Is the modern Republican Party built on race prejudice, otherwise known as racism?
Has it become, as Stuart Stevens — a media consultant with an exceptionally high win-loss record who was a lead strategist for George W. Bush in 2000 and 2004 — puts it, the “white grievance party”?
Stevens has impeccable Republican credentials.
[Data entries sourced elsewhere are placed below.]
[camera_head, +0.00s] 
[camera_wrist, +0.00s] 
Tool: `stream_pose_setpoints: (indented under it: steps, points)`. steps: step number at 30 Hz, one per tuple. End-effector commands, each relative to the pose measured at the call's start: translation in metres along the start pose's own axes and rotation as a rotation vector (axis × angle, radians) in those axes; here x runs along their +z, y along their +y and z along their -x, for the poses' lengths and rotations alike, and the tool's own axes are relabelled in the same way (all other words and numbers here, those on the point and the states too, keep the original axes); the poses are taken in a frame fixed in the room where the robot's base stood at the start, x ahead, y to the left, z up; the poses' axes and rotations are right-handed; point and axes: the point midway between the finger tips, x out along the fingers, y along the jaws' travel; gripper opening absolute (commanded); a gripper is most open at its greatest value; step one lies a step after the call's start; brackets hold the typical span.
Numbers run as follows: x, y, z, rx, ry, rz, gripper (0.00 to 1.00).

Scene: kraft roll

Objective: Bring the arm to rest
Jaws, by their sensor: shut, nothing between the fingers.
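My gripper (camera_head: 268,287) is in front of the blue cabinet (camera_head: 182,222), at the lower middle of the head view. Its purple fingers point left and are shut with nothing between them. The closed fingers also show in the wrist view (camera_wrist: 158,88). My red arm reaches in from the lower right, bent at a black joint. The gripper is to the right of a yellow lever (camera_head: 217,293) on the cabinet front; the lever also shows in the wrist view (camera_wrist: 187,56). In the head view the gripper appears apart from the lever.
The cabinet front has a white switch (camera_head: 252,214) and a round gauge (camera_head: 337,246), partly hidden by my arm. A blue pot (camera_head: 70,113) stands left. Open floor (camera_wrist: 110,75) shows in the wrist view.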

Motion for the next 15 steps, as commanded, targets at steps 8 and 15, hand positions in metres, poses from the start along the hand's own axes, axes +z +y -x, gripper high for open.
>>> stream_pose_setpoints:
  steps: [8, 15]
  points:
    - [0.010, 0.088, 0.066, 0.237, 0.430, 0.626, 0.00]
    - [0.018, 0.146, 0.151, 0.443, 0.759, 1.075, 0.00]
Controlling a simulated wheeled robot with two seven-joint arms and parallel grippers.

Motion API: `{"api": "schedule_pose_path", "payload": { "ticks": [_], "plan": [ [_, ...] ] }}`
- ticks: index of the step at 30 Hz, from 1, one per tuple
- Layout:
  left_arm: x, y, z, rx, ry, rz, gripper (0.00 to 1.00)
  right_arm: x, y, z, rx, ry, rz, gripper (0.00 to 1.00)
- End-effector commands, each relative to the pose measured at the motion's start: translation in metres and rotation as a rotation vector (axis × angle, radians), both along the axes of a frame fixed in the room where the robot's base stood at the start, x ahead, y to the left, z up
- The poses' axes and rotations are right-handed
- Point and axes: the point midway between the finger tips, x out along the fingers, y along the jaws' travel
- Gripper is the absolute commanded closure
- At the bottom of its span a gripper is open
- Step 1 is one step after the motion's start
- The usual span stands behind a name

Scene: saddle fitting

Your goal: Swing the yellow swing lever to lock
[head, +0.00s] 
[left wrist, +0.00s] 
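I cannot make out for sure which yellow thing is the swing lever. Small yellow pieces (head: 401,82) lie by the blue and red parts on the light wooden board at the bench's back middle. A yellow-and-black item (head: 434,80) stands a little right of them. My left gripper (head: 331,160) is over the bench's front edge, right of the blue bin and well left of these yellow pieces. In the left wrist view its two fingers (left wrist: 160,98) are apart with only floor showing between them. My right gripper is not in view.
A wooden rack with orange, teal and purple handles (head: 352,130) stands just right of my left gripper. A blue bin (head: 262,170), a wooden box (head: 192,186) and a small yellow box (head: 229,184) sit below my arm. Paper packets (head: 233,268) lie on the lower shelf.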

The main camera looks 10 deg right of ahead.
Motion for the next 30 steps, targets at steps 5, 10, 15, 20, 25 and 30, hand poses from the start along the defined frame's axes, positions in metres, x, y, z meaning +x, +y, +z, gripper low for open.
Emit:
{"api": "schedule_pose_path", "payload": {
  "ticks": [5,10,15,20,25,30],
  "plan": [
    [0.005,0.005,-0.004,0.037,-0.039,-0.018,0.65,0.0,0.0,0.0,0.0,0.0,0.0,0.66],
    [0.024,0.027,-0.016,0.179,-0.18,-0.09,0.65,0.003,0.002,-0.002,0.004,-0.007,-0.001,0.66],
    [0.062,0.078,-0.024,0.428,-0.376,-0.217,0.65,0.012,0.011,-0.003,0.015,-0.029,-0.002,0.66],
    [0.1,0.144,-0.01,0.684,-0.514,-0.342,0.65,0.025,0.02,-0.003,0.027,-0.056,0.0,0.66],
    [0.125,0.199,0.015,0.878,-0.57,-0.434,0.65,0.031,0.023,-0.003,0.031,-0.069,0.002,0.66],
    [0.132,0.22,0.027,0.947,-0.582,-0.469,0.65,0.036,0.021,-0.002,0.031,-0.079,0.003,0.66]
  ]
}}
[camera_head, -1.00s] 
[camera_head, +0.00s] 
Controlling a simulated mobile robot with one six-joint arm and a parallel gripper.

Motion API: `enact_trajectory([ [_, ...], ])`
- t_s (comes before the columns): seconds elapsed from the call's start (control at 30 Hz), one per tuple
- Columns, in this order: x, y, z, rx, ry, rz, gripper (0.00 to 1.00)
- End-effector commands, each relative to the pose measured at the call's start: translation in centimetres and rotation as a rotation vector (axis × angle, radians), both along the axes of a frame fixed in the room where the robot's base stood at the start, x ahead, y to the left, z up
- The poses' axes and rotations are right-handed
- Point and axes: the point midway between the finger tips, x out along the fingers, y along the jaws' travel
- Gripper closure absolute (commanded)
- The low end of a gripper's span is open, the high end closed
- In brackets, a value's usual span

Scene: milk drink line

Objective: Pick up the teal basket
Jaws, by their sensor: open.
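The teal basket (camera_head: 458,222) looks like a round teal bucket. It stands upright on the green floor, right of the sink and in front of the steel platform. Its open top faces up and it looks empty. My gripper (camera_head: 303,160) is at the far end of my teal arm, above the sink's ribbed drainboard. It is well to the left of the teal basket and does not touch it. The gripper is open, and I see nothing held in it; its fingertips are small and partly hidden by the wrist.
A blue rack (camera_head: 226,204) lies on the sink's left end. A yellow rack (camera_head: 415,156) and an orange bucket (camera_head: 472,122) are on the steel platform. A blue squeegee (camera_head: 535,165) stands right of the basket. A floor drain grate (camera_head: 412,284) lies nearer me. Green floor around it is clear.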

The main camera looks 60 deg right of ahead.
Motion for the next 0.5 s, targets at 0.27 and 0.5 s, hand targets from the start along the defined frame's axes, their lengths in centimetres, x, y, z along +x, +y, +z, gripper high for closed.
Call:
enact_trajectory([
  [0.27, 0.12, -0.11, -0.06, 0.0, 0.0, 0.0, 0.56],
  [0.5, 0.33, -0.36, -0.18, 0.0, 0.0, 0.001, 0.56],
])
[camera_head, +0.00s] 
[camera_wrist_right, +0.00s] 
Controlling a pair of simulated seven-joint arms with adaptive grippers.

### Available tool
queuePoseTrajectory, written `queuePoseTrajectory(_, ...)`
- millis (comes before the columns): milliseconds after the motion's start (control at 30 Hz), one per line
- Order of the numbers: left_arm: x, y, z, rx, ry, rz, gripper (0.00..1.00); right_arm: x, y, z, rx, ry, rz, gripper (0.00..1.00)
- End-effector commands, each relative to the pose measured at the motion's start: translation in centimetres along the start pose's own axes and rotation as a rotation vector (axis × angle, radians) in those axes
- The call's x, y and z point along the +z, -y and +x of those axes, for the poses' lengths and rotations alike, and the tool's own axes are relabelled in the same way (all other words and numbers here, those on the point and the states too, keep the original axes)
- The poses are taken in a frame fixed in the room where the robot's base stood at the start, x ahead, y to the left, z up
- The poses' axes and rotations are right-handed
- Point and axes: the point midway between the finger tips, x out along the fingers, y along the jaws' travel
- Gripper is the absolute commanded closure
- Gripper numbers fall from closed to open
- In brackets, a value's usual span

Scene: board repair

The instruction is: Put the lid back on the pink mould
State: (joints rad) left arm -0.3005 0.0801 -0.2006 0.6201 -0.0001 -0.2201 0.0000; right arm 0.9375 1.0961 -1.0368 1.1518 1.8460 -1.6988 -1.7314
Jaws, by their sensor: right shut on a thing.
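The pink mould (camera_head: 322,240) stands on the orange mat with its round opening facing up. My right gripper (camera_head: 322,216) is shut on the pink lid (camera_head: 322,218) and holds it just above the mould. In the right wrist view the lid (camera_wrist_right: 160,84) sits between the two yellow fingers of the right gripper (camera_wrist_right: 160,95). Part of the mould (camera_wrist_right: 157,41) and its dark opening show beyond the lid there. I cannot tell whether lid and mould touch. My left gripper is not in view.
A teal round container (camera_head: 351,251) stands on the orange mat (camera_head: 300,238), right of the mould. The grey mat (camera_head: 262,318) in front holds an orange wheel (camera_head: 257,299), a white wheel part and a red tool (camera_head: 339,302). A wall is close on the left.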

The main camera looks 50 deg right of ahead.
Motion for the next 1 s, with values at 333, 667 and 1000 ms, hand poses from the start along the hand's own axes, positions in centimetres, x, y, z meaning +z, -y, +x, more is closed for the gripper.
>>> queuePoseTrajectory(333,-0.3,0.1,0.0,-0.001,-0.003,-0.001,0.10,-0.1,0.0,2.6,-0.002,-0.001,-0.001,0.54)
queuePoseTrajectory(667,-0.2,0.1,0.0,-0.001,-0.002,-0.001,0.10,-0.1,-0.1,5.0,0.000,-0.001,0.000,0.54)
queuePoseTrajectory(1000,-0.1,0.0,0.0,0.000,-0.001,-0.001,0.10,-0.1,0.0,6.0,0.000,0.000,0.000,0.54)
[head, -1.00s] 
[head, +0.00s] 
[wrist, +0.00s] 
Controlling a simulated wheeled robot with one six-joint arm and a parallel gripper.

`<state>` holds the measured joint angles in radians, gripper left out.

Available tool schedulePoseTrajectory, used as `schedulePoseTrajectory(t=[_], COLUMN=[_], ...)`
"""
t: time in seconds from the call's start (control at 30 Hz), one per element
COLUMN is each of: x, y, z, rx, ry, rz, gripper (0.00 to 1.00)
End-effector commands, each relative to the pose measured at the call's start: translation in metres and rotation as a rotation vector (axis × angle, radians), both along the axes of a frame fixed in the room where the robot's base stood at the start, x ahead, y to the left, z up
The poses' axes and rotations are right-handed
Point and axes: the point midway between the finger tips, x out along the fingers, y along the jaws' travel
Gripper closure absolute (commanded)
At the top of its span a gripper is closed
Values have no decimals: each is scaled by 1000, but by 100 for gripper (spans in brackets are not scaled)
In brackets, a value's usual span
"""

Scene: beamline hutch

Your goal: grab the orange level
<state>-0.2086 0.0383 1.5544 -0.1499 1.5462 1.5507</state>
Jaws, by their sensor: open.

In addition to Bush, his clients have included Mitt Romney and other current and former senators — Roger Wicker, Roy Blunt, Chuck Grassley, Rob Portman, Thad Cochran, Dick Lugar, Jon Kyl, Mel Martinez and Dan Coats — and current and former governors: Larry Hogan, Haley Barbour, Bill Weld, Tom Ridge and Bob Riley.
Nonetheless, Stevens’s forthcoming book, “It Was All A Lie,” makes the case that President Trump is the natural outcome of a long chain of events going back to the 1964 election when Barry Goldwater ran for president as an opponent of the Civil Right Act passed earlier that year.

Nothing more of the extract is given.